Une gente dame, toute sérieuse et trop silencieuse, nous dit qu'elle pratiquait en amateur le violon et bien sûr, Nicolas Dautricourt, après nous avoir confirmé à quel point J.S. Bach peut toucher n'importe quel public, lui laissa son Stradivarius qui restera, sans aucun doute, un moment unique dans sa mémoire de jeune amateur (non : je refuse amatrice ou amateure).

Ce qui fut avant tout remarquable dans cette soirée, c'est à la fois les multiples sujets traités, de Sarkozy à Einstein, de Bach aux Rolling Stones, de la cuisson des pigeons aux subtilités inouïes d'un dessert magique (photos sur le rapport d'Oliv). Point de banalités. Lorsque Philippe Bourguignon sollicita le comté de référence du Laurent, le Macle (offert par un mien ami) peut convaincre alors tous ces jeunots que le monde du grand vin a, finalement, autant de mystères que la matière noire ou l'énergie noire qui donnent tant de boutons aux physiciens actuels.

Je m'interdis de ne pas citer encore une fois à quel point la température de service des vins est fondamentale.
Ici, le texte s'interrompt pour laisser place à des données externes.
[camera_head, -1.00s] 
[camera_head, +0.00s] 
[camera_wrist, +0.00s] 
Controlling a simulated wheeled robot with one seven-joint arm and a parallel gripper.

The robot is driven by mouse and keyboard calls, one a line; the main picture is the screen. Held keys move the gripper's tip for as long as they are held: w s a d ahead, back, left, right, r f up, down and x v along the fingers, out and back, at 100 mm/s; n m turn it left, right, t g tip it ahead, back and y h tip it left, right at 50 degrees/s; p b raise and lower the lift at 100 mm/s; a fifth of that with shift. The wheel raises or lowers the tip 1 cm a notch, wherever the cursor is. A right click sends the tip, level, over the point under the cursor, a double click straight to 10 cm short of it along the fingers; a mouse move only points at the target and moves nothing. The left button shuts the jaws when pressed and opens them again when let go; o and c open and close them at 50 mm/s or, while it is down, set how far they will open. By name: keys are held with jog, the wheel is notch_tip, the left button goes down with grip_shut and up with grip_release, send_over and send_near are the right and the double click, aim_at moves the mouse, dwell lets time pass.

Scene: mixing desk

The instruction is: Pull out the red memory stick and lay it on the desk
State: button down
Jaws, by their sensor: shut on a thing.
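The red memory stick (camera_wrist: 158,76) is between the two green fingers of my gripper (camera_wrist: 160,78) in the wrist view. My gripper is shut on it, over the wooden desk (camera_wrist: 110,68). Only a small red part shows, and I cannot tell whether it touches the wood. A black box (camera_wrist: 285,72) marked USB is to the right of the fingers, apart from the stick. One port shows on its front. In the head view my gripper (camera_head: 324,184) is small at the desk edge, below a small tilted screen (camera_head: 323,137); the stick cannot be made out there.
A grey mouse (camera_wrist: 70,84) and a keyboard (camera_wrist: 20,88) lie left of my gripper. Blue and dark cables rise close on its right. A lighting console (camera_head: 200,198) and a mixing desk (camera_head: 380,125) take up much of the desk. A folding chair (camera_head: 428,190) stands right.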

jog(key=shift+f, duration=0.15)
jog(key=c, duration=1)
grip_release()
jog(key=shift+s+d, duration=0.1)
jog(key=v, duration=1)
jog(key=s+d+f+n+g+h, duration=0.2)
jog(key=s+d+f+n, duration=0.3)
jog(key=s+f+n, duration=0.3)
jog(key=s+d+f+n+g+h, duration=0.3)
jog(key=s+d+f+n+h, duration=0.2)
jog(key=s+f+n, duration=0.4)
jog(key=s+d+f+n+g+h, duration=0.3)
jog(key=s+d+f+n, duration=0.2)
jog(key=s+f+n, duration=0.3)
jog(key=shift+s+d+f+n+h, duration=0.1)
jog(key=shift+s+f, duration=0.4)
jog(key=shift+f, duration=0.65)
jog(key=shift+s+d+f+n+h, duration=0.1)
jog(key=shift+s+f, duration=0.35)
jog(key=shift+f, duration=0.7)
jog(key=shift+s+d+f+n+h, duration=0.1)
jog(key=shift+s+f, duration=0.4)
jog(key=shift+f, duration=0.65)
Et ici au Laurent, le nouveau jeune sommelier qui s'est occupé de notre tablée en perfection avait parfaitement compris la chose.

Bref : une soirée rare qu'on souhaite rééditer dès que possible tant ces passerelles entre 4 arts : la haute cuisine, le grand vin, la musique, et la science, peut être un moment où on approche une certaine idée de la grâce.

A la prochaine réunion, on demandera à Etienne Klein de nous expliquer pourquoi, lors de telles soirées, le temps n'a pas l'air de se dérouler comme prévu : il accélère sans qu'on lui ait demandé quoique ce soit ! Irritant !

 

Un appel puissant à une belle soirée : sobriété, fauteuils à accoudoir, nappe immaculée, verres Royal Glass

Photo de Gautier Depambour

Le marathonien : l'homme en bleu :-)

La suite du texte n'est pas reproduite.